Of course, in the pattern of other debates over this so-called proposal I imagine we will hear some schoolboy debating ripostes—that the legislation requires a six-month consultation and we all agreed to that and that the Liberal Party was much worse in the past. This is a debate that goes on in the Assembly, but that debate represents something much more serious out in the real world. It is facile and damning to use the statutory minimum consultation period, finally negotiated against government resistance when the Education Act was first passed in 2004, as the rationale for pushing the process so fast.

The government might claim it is still making the hard decisions and being courageous, but it still has not shown the courage to really explain why it is doing these things in the manner that it is. Indeed, the whole consultation process is farcical. Extending the time frame for people to make submissions, for example, and then using that extension to ensure that fewer submissions are publicly available until the final decisions are done and dusted is another contemptible device. This is a reflection not just of the education minister and the Chief Minister; it is a reflection of every Labor MLA in this place.

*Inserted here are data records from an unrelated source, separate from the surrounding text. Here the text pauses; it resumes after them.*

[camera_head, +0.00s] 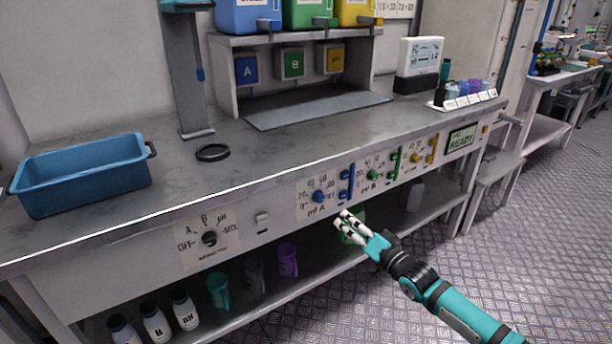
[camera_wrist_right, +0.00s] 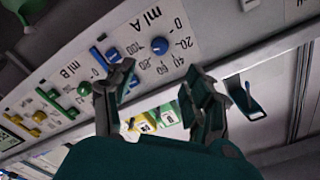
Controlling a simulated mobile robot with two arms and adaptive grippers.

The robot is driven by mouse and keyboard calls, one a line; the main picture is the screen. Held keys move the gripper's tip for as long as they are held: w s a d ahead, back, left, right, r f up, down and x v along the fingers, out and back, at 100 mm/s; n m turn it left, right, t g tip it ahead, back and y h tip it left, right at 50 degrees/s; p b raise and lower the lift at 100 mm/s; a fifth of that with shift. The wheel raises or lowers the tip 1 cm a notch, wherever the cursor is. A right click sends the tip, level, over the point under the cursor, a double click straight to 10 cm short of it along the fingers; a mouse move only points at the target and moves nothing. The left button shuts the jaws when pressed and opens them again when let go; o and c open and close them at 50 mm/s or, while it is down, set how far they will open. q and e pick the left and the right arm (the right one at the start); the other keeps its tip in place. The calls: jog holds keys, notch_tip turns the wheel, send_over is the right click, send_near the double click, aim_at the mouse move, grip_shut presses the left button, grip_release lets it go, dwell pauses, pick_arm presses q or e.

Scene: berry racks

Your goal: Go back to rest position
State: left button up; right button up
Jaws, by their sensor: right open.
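My right gripper (camera_head: 349,224) is in front of the bench's front panel in the head view, just below the blue mL A knob (camera_head: 319,197) and blue slider (camera_head: 346,184). In the right wrist view my right gripper (camera_wrist_right: 160,95) has its fingers spread apart with nothing between them. The mL A knob (camera_wrist_right: 159,46) shows beyond the fingers there. My left gripper is not in view.
A blue bin (camera_head: 80,178) and a dark ring (camera_head: 212,152) are on the bench top. Bottles (camera_head: 185,310) and mugs (camera_head: 288,260) stand on the lower shelf. A display unit (camera_head: 418,62) stands at the back right.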

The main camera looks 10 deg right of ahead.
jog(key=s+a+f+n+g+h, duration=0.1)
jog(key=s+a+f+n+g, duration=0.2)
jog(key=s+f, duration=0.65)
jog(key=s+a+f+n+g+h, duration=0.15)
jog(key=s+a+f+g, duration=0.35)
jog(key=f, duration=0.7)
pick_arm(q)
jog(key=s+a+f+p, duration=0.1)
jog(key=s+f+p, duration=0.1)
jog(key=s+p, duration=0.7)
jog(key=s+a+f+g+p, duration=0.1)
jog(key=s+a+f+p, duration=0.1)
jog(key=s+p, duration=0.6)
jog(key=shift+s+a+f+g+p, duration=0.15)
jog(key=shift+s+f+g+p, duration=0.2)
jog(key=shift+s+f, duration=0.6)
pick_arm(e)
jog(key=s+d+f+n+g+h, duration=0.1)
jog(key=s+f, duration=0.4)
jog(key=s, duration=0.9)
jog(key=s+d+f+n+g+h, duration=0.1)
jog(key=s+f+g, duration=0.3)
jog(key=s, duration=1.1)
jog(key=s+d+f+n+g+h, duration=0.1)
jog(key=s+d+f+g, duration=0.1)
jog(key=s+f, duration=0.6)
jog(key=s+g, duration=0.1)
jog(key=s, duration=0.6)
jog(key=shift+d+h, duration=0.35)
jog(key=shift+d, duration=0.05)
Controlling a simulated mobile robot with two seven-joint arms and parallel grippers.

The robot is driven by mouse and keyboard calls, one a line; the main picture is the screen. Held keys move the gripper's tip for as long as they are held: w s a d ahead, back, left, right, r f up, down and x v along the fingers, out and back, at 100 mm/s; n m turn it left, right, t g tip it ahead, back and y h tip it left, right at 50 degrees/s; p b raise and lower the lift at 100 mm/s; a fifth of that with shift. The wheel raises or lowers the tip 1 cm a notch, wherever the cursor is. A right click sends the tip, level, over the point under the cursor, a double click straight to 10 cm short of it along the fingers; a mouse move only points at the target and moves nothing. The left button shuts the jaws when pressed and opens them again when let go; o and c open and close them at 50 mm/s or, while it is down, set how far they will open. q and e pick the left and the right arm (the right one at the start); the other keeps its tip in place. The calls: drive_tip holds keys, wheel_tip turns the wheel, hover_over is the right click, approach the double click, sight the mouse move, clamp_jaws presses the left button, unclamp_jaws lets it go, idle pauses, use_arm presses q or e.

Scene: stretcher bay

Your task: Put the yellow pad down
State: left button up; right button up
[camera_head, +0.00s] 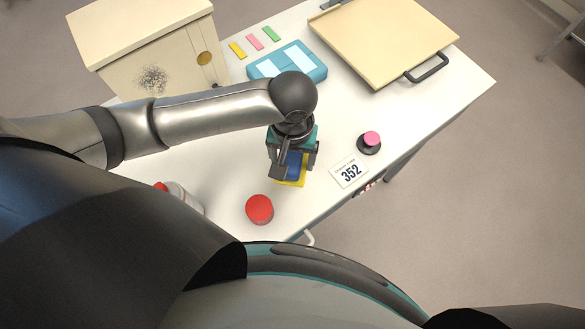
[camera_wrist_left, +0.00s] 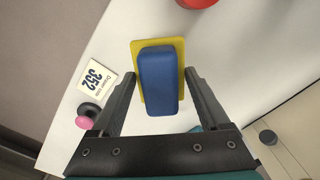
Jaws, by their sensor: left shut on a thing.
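The yellow pad (camera_head: 296,183) shows below my left gripper in the head view. It is a flat yellow plate with a blue block on top of it, and it also shows in the left wrist view (camera_wrist_left: 156,42). My left gripper (camera_head: 294,164) is shut on it, with one finger on each side, and points down over the white table (camera_head: 220,165). I cannot tell whether the pad touches the table or hangs just above it. My right gripper is not in view.
A red round object (camera_head: 259,209) lies close by, left of the pad. A 352 card (camera_head: 350,172) and a pink-topped black knob (camera_head: 370,142) are to the right. A blue case (camera_head: 287,63), coloured strips (camera_head: 254,42), a beige box (camera_head: 150,50) and a beige board (camera_head: 385,35) stand behind.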

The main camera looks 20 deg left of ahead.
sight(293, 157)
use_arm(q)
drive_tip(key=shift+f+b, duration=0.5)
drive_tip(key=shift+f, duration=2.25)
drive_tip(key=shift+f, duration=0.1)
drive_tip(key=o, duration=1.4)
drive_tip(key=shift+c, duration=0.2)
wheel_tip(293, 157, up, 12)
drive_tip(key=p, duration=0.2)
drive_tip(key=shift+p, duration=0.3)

Then we can look at the preschool component of the 2020 plan. I question how the viability of preschools has been determined, and I have yet to see a good social analysis of the costs and benefits of bringing the surviving preschools more concretely into the primary school sphere. The Greens are advocates of evidence-based policy. We have gone to the Towards 2020 website and trawled through the research documents the ACT government offers in support of its Towards 2020 proposal.

There is a range of documents which advocate the importance of early childhood education, but none that look particularly at the value of integrated preschools as opposed to the very strong, well-established stand-alone model we have in Canberra. There is significant material on the importance of the early childhood years. There are also interesting papers on the provision of seamless services across these early years. However, I could not find any evidence that is specific to the decision to close 22 preschools and to make the remainder a part of early childhood, primary or even P to 10 schools. This does not, in fact, mean that that is the wrong thing to do. The point I am making here is that there has been no evidence presented on the government site to justify the decision.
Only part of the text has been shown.